If you have a lot of sequential scans on a 10GB table, that will suck
majorly
no matter how you tune it.

Ok.. but they I don't care how long they take, only that they don't affect
new writes to the table. So will splitting xlogs off into a different
partition/lun etc help?

Two more things that you can try out:
- Change the I/O scheduler to "deadline" by booting with
"elevator=deadline".

I'll check it out.

- Split the 400GB LUN into several smaller LUNs and use tablespaces.

This could be worth doing on the active logging table if splitting off
xlogs won't help. I archive (copy) these records off to the a new table
every month and then use inheritance to access the entire logset..

log_master
..inherits
log_active
log_201205
log_201204
..etc

This is how I got the active table down to 10GB :)

I don't say that that is guaranteed to help, but I have made good
experiences
with it.

Yours,
Laurenz Albe

thanks,

Ben

#4Greg Smith
gsmith@gregsmith.com
In reply to: Ben Carbery (#1)
Re: Partitioning Advice

On 06/06/2012 01:07 AM, Ben Carbery wrote:

The new server has a great deal more memory which I am hoping will
help (shared_buffers = 8GB, total RAM 20GB), but I am looking at what
might be optimal for the storage configuration. From looking at
previous conversations here I am thinking of something like this..

100GB OS (ext3)
50GB pg_xlog (ext2)
400GB pg_data (ext3 data=writeback noatime?)

Hopefully this would mean the small writes can continue while a large
read is going.

Latency on ext3 is better on RHEL6 than earlier versions, but it's still
hard to get to keep it low with that filesystem.
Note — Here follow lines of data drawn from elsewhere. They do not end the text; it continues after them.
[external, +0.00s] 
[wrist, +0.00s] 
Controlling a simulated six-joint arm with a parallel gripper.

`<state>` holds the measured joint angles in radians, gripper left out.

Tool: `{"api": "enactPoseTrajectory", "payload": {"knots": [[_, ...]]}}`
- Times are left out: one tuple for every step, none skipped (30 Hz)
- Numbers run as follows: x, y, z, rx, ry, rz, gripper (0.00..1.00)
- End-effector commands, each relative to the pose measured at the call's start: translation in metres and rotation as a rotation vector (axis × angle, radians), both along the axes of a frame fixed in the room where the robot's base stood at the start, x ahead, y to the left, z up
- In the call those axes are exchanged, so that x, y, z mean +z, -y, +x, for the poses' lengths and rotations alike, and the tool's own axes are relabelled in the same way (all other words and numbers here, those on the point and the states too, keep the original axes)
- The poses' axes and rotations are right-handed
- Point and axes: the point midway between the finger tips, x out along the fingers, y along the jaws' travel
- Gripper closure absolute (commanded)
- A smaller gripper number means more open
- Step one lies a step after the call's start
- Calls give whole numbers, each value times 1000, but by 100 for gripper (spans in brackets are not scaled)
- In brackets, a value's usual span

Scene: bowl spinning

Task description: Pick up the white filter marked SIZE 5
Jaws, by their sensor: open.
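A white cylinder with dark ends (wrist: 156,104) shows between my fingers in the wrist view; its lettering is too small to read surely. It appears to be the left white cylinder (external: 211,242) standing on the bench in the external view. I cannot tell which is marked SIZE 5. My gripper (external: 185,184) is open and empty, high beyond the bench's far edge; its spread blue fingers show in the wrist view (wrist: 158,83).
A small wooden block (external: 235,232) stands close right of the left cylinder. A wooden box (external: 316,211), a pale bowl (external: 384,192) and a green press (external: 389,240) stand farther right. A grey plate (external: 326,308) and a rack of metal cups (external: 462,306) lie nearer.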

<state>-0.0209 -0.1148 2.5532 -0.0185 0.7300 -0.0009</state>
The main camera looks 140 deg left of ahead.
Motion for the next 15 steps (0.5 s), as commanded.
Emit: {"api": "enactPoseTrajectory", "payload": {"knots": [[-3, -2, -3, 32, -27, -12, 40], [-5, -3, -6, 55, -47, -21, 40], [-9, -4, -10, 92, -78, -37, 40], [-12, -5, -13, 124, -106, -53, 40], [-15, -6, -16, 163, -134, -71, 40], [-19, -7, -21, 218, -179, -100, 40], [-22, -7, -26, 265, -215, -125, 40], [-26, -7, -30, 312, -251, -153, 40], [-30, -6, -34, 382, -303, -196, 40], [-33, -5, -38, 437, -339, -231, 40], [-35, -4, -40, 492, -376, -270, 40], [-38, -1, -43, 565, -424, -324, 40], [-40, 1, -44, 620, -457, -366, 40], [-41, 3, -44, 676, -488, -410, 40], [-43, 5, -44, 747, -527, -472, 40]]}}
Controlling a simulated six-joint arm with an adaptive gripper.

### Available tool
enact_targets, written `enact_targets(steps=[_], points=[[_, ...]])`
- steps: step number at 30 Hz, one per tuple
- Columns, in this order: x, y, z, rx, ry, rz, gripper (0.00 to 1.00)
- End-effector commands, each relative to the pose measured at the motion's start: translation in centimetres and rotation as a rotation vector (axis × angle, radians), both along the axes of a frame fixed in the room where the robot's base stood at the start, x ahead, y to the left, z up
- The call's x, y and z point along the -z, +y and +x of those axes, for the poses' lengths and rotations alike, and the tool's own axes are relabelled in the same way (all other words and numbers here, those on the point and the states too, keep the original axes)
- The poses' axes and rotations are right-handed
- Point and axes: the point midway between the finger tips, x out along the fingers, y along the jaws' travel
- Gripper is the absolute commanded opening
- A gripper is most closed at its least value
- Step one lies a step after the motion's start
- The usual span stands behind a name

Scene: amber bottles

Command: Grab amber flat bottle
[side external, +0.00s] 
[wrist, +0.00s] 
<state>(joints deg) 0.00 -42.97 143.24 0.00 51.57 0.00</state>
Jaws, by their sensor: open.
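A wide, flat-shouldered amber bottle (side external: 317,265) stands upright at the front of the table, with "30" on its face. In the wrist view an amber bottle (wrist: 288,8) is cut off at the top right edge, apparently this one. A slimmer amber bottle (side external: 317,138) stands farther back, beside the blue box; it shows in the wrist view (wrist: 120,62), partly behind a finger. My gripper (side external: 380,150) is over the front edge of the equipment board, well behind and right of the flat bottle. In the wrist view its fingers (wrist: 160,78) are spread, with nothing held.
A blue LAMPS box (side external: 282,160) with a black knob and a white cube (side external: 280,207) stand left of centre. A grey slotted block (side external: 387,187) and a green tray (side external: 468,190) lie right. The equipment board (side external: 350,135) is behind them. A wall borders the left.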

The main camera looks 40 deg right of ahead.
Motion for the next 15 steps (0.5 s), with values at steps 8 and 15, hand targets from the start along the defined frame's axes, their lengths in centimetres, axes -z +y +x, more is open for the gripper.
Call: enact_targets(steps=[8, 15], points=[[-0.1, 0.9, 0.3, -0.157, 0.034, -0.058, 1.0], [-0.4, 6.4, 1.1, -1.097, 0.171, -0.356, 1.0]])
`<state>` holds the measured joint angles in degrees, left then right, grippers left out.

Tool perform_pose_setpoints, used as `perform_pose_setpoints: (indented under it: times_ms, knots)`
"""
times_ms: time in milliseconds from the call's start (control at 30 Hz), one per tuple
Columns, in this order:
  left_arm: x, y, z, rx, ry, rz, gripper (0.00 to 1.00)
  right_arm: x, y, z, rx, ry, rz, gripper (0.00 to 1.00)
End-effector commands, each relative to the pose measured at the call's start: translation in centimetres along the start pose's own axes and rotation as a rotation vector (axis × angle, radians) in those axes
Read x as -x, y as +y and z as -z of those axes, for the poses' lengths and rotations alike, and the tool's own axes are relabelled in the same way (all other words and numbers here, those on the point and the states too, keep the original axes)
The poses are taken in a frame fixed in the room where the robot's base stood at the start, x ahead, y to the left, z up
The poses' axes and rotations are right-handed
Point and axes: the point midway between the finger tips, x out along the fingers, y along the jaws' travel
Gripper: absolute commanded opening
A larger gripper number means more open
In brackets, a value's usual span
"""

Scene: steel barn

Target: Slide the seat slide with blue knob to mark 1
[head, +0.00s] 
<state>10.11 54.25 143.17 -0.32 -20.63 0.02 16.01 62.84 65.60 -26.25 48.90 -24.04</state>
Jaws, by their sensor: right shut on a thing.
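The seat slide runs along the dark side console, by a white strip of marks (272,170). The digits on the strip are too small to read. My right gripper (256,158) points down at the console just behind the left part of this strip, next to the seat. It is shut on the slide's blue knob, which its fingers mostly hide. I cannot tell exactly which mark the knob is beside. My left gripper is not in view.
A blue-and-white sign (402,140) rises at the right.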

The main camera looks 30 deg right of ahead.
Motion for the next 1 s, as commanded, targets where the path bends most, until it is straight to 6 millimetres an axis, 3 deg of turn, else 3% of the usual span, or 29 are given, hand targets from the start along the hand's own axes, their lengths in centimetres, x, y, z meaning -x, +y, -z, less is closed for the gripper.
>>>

You should consider
ext4 or xfs instead if you're already running into slow periods limited
by disk I/O.

Large values of shared_buffers can also make write latency spikes worse,
particularly when the underlying storage isn't very capable--which is
likely to be the case in a VM environment. Most of the performance gain
is from going from the tiny default (<=32MB) for shared_buffers to a
moderate size. You'll probably get most of the performance gain setting
that to around 1GB instead, and the worst case performance might improve.

If you already are seeing problems on your existing server, there are
two things you could do to monitor what's going on:

-Turn on log_checkpoints on the server. If you see high numbers for the
"sync=" section, that normally narrows your problem very specifically to
the database's background checkpoints.
-Watch /proc/meminfo , specificially the "Dirty:" number. If that
number gets very high during the same periods the slowdowns happen at,
it might be possible to make things better by decreasing the amount of
caching Linux does. There's some intro material on that subject at
http://notemagnet.blogspot.com/2008/08/linux-write-cache-mystery.html
and http://blog.2ndquadrant.com/tuning_linux_for_low_postgresq/ (note
that some of the links in that second one, to the test pgbench results,
are broken; http://www.highperfpostgres.com/pgbench-results/index.htm is
the right URL now)

--
Greg Smith 2ndQuadrant US greg@2ndQuadrant.com Baltimore, MD
PostgreSQL Training, Services, and 24x7 Support www.2ndQuadrant.com

#5Jasen Betts
jasen@xnet.co.nz
In reply to: Ben Carbery (#1)
Re: Partitioning Advice

On 2012-06-06, Ben Carbery <ben.carbery@gmail.com> wrote:

In the current environment I am given a single VHDD which I have not
partitioned at all. The SAN performance is pretty good, but we have noticed
slowdowns at various times.. The database does a lot of logging - constant
small writes, with some probably insignificant reads of smaller tables.
Delays in logging can effect the service which is doing the logging and
cause problems upstream. Typically this does not happen, but there are
hourly jobs which generate stats from the logs. Due to their complexity the
query planner always chooses to do sequential scans on the main log
table. This table is truncated monthly when the data is archived to another
table, but peaks in size at around 10GB at the end of the month. Generally
any time the stats jobs are running there are delays which I would like to
reduce/eliminate. There is also a fair bit of iowait on the cpu.

do many of the statistical queries use the whole month's data?
have you considered partitioning the log table by day? if you can
reduce the number of rows involved in the table-scans by partitioning
it'll be help performance.

--
⚂⚃ 100% natural

#6Ben Carbery
ben.carbery@gmail.com
In reply to: Jasen Betts (#5)
Re: Partitioning Advice

do many of the statistical queries use the whole month's data?
have you considered partitioning the log table by day? if you can
reduce the number of rows involved in the table-scans by partitioning
it'll be help performance.

I am summarising by hour, day, week and month. So I guess partitioning by
day would help for the daily and hourly summaries.

Thanks for the suggestions everyone, I'll look into all these ideas.